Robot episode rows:
## Start

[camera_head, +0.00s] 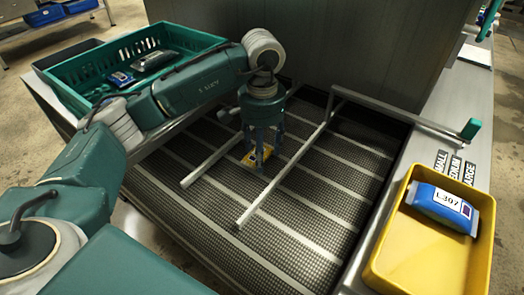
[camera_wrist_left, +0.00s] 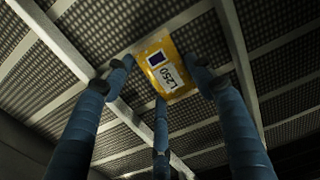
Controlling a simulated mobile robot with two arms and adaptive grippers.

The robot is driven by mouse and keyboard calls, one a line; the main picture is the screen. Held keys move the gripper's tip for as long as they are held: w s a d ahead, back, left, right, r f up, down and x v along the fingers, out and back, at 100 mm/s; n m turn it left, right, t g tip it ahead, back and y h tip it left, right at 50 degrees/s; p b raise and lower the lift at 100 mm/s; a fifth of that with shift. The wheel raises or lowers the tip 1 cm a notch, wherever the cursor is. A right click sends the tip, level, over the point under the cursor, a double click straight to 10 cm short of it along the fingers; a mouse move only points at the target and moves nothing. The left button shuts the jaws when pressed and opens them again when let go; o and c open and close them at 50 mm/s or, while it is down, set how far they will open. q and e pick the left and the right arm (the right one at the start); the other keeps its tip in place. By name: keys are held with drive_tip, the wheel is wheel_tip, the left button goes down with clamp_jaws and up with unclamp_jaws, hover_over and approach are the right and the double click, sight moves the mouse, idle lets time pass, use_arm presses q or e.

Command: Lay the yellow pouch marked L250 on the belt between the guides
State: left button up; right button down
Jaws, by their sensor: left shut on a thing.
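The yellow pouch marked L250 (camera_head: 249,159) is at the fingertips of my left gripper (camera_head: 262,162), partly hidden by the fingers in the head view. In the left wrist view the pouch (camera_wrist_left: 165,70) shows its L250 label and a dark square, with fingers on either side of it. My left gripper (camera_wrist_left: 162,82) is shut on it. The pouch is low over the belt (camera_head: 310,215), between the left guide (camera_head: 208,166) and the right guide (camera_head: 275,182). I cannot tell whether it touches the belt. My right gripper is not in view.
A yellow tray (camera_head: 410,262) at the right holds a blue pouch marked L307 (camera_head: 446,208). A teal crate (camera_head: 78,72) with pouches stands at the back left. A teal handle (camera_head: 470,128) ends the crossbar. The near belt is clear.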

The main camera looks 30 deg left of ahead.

## End
## Start

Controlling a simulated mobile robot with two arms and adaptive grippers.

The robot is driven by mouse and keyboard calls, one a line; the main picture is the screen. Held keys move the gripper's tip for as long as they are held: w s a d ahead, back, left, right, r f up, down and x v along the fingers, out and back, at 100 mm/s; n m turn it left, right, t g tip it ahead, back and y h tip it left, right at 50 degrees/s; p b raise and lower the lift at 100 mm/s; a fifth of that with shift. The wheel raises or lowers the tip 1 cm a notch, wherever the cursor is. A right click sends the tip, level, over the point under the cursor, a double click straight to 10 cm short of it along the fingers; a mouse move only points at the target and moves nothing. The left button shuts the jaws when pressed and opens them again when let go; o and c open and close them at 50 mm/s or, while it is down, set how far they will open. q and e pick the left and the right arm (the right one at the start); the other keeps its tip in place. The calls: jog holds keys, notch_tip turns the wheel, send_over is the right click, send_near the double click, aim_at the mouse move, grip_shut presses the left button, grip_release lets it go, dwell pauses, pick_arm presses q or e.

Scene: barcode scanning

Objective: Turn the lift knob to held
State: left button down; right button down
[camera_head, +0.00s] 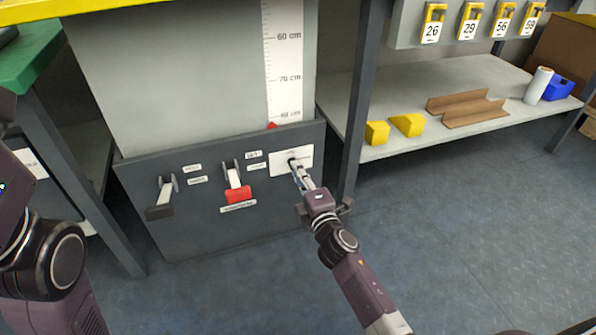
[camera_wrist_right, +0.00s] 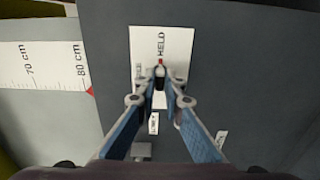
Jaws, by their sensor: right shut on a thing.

## End

### Request
Retype exactly the lines above, from the one with "Command: Lay the" through the one with "State: left button up; right button down", inclusive.

### Expected answer
Command: Lay the yellow pouch marked L250 on the belt between the guides
State: left button up; right button down

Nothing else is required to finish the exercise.